** BEGIN INPUT RECORDS **

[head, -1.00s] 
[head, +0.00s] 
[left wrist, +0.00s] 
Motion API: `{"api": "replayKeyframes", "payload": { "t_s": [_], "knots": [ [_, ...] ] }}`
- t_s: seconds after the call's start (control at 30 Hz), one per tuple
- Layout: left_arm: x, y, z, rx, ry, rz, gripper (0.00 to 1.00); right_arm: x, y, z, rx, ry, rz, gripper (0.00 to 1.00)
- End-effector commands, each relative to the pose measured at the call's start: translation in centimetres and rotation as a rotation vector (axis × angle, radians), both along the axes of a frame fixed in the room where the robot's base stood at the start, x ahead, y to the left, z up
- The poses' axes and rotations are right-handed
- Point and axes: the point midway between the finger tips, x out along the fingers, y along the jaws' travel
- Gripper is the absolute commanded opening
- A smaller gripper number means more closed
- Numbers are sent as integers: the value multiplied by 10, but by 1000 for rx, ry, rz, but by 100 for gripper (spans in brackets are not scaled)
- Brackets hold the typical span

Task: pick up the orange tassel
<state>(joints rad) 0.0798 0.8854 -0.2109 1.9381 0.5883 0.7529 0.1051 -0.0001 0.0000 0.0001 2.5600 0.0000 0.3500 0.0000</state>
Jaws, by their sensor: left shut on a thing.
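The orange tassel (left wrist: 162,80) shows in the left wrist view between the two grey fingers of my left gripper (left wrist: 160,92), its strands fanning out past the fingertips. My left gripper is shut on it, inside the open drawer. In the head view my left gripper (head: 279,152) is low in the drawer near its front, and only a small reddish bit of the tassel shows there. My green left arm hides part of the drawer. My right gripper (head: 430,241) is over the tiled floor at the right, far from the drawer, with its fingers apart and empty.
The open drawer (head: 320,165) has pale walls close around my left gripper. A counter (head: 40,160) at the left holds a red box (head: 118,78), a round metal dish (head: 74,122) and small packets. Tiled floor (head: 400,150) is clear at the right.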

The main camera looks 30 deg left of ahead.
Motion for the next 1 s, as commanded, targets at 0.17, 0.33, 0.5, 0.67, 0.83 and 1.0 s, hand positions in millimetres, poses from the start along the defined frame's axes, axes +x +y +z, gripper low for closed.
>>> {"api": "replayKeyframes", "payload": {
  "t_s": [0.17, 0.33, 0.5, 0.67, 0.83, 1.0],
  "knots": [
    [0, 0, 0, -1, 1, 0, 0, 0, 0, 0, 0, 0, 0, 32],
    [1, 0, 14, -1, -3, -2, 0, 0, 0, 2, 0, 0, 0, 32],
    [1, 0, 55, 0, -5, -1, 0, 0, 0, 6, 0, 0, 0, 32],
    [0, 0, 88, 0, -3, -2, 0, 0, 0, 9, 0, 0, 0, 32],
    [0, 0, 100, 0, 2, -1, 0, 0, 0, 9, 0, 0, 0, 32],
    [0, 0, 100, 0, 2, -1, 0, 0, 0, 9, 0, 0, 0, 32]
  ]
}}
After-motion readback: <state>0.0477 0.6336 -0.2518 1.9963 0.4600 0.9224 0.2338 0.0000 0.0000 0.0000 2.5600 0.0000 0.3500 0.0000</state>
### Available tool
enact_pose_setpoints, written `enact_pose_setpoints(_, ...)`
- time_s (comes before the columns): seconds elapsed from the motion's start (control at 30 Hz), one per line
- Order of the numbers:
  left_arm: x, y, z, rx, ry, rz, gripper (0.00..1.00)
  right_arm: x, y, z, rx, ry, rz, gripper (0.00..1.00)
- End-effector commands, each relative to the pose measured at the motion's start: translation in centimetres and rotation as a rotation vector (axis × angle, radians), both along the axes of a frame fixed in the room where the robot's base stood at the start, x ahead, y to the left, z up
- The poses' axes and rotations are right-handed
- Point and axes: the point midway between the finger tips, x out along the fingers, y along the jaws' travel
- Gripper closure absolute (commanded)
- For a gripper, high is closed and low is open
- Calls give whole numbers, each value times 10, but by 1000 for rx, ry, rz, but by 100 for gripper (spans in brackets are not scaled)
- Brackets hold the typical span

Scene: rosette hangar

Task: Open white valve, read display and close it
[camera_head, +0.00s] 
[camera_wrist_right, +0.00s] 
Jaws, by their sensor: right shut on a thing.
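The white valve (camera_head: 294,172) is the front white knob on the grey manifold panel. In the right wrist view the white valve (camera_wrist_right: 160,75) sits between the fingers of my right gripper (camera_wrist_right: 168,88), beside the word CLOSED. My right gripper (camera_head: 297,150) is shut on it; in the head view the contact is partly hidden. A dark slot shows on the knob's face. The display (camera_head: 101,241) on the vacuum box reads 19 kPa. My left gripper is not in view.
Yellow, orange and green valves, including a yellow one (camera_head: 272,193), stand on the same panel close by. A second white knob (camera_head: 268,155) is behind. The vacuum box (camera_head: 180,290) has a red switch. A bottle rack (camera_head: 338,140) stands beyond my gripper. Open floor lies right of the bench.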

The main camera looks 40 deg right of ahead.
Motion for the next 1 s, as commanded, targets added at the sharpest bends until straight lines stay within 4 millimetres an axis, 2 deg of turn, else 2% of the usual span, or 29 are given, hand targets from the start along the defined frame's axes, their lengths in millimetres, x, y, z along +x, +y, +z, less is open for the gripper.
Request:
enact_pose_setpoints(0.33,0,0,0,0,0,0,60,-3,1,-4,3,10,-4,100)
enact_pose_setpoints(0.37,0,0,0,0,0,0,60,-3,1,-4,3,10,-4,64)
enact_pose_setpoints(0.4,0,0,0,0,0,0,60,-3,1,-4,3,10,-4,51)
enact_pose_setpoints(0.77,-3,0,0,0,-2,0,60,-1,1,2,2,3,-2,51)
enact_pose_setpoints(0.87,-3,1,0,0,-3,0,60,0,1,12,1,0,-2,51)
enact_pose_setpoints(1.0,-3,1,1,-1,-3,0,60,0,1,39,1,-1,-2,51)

** END INPUT RECORDS **

## WHAT IS EXPECTED
Send back every record, precisely as written.

## OUTPUT OF THE TASK
[head, -1.00s] 
[head, +0.00s] 
[left wrist, +0.00s] 
Motion API: `{"api": "replayKeyframes", "payload": { "t_s": [_], "knots": [ [_, ...] ] }}`
- t_s: seconds after the call's start (control at 30 Hz), one per tuple
- Layout: left_arm: x, y, z, rx, ry, rz, gripper (0.00 to 1.00); right_arm: x, y, z, rx, ry, rz, gripper (0.00 to 1.00)
- End-effector commands, each relative to the pose measured at the call's start: translation in centimetres and rotation as a rotation vector (axis × angle, radians), both along the axes of a frame fixed in the room where the robot's base stood at the start, x ahead, y to the left, z up
- The poses' axes and rotations are right-handed
- Point and axes: the point midway between the finger tips, x out along the fingers, y along the jaws' travel
- Gripper is the absolute commanded opening
- A smaller gripper number means more closed
- Numbers are sent as integers: the value multiplied by 10, but by 1000 for rx, ry, rz, but by 100 for gripper (spans in brackets are not scaled)
- Brackets hold the typical span

Task: pick up the orange tassel
<state>(joints rad) 0.0798 0.8854 -0.2109 1.9381 0.5883 0.7529 0.1051 -0.0001 0.0000 0.0001 2.5600 0.0000 0.3500 0.0000</state>
Jaws, by their sensor: left shut on a thing.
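The orange tassel (left wrist: 162,80) shows in the left wrist view between the two grey fingers of my left gripper (left wrist: 160,92), its strands fanning out past the fingertips. My left gripper is shut on it, inside the open drawer. In the head view my left gripper (head: 279,152) is low in the drawer near its front, and only a small reddish bit of the tassel shows there. My green left arm hides part of the drawer. My right gripper (head: 430,241) is over the tiled floor at the right, far from the drawer, with its fingers apart and empty.
The open drawer (head: 320,165) has pale walls close around my left gripper. A counter (head: 40,160) at the left holds a red box (head: 118,78), a round metal dish (head: 74,122) and small packets. Tiled floor (head: 400,150) is clear at the right.

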The main camera looks 30 deg left of ahead.
Motion for the next 1 s, as commanded, targets at 0.17, 0.33, 0.5, 0.67, 0.83 and 1.0 s, hand positions in millimetres, poses from the start along the defined frame's axes, axes +x +y +z, gripper low for closed.
>>> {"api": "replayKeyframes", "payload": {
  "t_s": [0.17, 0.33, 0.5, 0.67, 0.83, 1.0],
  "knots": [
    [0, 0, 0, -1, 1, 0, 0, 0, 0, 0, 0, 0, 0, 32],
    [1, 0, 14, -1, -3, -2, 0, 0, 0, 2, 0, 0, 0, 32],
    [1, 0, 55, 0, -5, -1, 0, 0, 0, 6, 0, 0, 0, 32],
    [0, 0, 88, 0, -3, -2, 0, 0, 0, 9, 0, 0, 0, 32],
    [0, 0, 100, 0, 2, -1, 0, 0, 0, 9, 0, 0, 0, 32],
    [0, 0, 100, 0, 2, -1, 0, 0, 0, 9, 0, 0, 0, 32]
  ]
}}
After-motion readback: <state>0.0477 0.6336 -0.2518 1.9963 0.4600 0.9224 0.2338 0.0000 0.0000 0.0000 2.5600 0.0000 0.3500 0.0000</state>
### Available tool
enact_pose_setpoints, written `enact_pose_setpoints(_, ...)`
- time_s (comes before the columns): seconds elapsed from the motion's start (control at 30 Hz), one per line
- Order of the numbers:
  left_arm: x, y, z, rx, ry, rz, gripper (0.00..1.00)
  right_arm: x, y, z, rx, ry, rz, gripper (0.00..1.00)
- End-effector commands, each relative to the pose measured at the motion's start: translation in centimetres and rotation as a rotation vector (axis × angle, radians), both along the axes of a frame fixed in the room where the robot's base stood at the start, x ahead, y to the left, z up
- The poses' axes and rotations are right-handed
- Point and axes: the point midway between the finger tips, x out along the fingers, y along the jaws' travel
- Gripper closure absolute (commanded)
- For a gripper, high is closed and low is open
- Calls give whole numbers, each value times 10, but by 1000 for rx, ry, rz, but by 100 for gripper (spans in brackets are not scaled)
- Brackets hold the typical span

Scene: rosette hangar

Task: Open white valve, read display and close it
[camera_head, +0.00s] 
[camera_wrist_right, +0.00s] 
Jaws, by their sensor: right shut on a thing.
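The white valve (camera_head: 294,172) is the front white knob on the grey manifold panel. In the right wrist view the white valve (camera_wrist_right: 160,75) sits between the fingers of my right gripper (camera_wrist_right: 168,88), beside the word CLOSED. My right gripper (camera_head: 297,150) is shut on it; in the head view the contact is partly hidden. A dark slot shows on the knob's face. The display (camera_head: 101,241) on the vacuum box reads 19 kPa. My left gripper is not in view.
Yellow, orange and green valves, including a yellow one (camera_head: 272,193), stand on the same panel close by. A second white knob (camera_head: 268,155) is behind. The vacuum box (camera_head: 180,290) has a red switch. A bottle rack (camera_head: 338,140) stands beyond my gripper. Open floor lies right of the bench.

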The main camera looks 40 deg right of ahead.
Motion for the next 1 s, as commanded, targets added at the sharpest bends until straight lines stay within 4 millimetres an axis, 2 deg of turn, else 2% of the usual span, or 29 are given, hand targets from the start along the defined frame's axes, their lengths in millimetres, x, y, z along +x, +y, +z, less is open for the gripper.
Request:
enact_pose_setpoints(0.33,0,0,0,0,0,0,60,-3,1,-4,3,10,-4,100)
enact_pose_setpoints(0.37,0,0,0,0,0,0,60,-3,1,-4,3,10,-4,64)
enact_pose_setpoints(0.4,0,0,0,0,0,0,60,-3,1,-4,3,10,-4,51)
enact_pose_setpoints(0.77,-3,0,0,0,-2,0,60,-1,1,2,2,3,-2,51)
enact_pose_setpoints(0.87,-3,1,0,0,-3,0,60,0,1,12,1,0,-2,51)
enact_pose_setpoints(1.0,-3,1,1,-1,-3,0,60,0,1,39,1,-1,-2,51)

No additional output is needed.